Over the next two years, I would learn a lot about Ivorian culture. I also had to learn about West African culture in general, because the publications we produced at the Baptist Publication House needed to fill a need for the entire region. I began to see a transformation in the French-language and American-geared material. With time, it gradually became more local-language-oriented and contained topics important to West African culture. How would this Jesus affect homes where polygamy was practiced? How could African believers follow Christ without mixing in tribal beliefs? How could African believers share Christ with Muslim friends and family?

As a twenty-three-year-old college graduate, I was unprepared for the issues I would face in Ivory Coast. Sitting in my Sunday School class of single girls in their teens and twenties, I thought their biggest problem would be to find a date or get married. Marriage was on their minds, but not before they were able to prove they were fertile. What? Did I miss something? What does Christ say about that? How could I answer such issues with my American Sunday School knowledge? I knew I needed help.

Run to Jesus and the Word

Life in the Ivory Coast was the impetus for me to go to seminary—not to be a great scholar, but just to get into the Bible. I knew what I had from my typical American-church upbringing was not enough. I had to strip off culture, cut out pat answers, and dig deep into Scripture. After graduation from seminary and a few years in an Arabic-language church in Texas, I thought I was prepared for my new destination of ministry in the Middle East and North Africa. God showed me that I still had some layers to peel yet.

Does this mean that I don’t live out my Christian faith as an American woman? No. God plants us within families and cultures of his choosing for a reason. I can serve out of my cultural background in the midst of other nationalities as long as I don’t elevate my culture over Christ. There are times when I sacrifice my need for punctuality and order to serve a people who are consistently late and disorderly (to my mind). I can worship the Lord with nationals on pews, in chairs, or on the floor. I can teach using an outline and paper or by sharing a story.

When I lay my head down at night, I’m still a white, southern, American-bred woman, but I can sleep in peace knowing that I have been able to lay aside my way to let Christ and his way be lifted high among a people group vastly different from me. I might dream in French, Arabic, or English, but I serve in the heart language of the people he brings my way.

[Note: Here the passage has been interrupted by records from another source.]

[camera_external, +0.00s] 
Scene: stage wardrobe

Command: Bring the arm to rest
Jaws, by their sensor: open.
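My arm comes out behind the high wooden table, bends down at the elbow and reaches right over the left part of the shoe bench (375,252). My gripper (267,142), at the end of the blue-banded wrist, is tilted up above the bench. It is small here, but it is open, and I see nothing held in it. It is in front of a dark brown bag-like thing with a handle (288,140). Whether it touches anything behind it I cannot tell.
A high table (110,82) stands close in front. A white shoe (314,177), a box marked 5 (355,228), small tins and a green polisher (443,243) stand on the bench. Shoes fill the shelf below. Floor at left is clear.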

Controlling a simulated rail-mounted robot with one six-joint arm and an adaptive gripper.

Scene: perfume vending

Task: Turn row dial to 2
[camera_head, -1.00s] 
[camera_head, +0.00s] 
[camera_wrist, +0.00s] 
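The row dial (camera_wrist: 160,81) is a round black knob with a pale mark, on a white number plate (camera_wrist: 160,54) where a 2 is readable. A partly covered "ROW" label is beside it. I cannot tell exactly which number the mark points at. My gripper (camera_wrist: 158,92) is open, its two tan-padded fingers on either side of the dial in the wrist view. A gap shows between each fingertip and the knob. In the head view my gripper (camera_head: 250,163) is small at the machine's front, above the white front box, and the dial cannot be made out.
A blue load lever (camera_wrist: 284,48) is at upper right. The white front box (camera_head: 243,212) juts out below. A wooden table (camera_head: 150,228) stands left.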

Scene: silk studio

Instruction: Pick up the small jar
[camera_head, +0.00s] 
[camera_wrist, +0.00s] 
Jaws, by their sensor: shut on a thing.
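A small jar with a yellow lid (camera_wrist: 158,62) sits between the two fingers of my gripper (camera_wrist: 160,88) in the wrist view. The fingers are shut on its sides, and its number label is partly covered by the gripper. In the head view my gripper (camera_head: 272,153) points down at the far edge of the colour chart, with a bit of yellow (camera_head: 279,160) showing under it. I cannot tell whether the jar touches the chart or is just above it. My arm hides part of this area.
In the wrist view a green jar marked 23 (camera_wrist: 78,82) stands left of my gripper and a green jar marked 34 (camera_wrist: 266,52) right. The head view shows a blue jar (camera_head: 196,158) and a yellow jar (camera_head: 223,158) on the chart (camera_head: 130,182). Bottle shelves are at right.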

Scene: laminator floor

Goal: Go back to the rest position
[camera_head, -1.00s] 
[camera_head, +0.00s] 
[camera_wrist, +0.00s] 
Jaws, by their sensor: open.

One of the amazing things I love about our God is that he has given us a book that speaks across all national and ethnic boundaries and to all languages. The Bible has proven true in the lives of girls in the Ivory Coast; women in Tunisia, Egypt, and Syria; refugees hurting in foreign lands, and Americans living in the comfort of a family home. Christ is sufficient for every need and every person in this world. His Word is powerful and a guide to the nations.

Whether you are serving him in your home country or cross-culturally, pray that God will help you to always sacrifice culture at the expense of making Christ known to those he brings your way.

Grace and Peace

If you missed the last Mission Monday post, click HERE, or check out these posts on the topic of culture: Live Such a Life, Losing Self in Contextualization, Square Peg in a Round Hole, and Where Our Loyalties Lie.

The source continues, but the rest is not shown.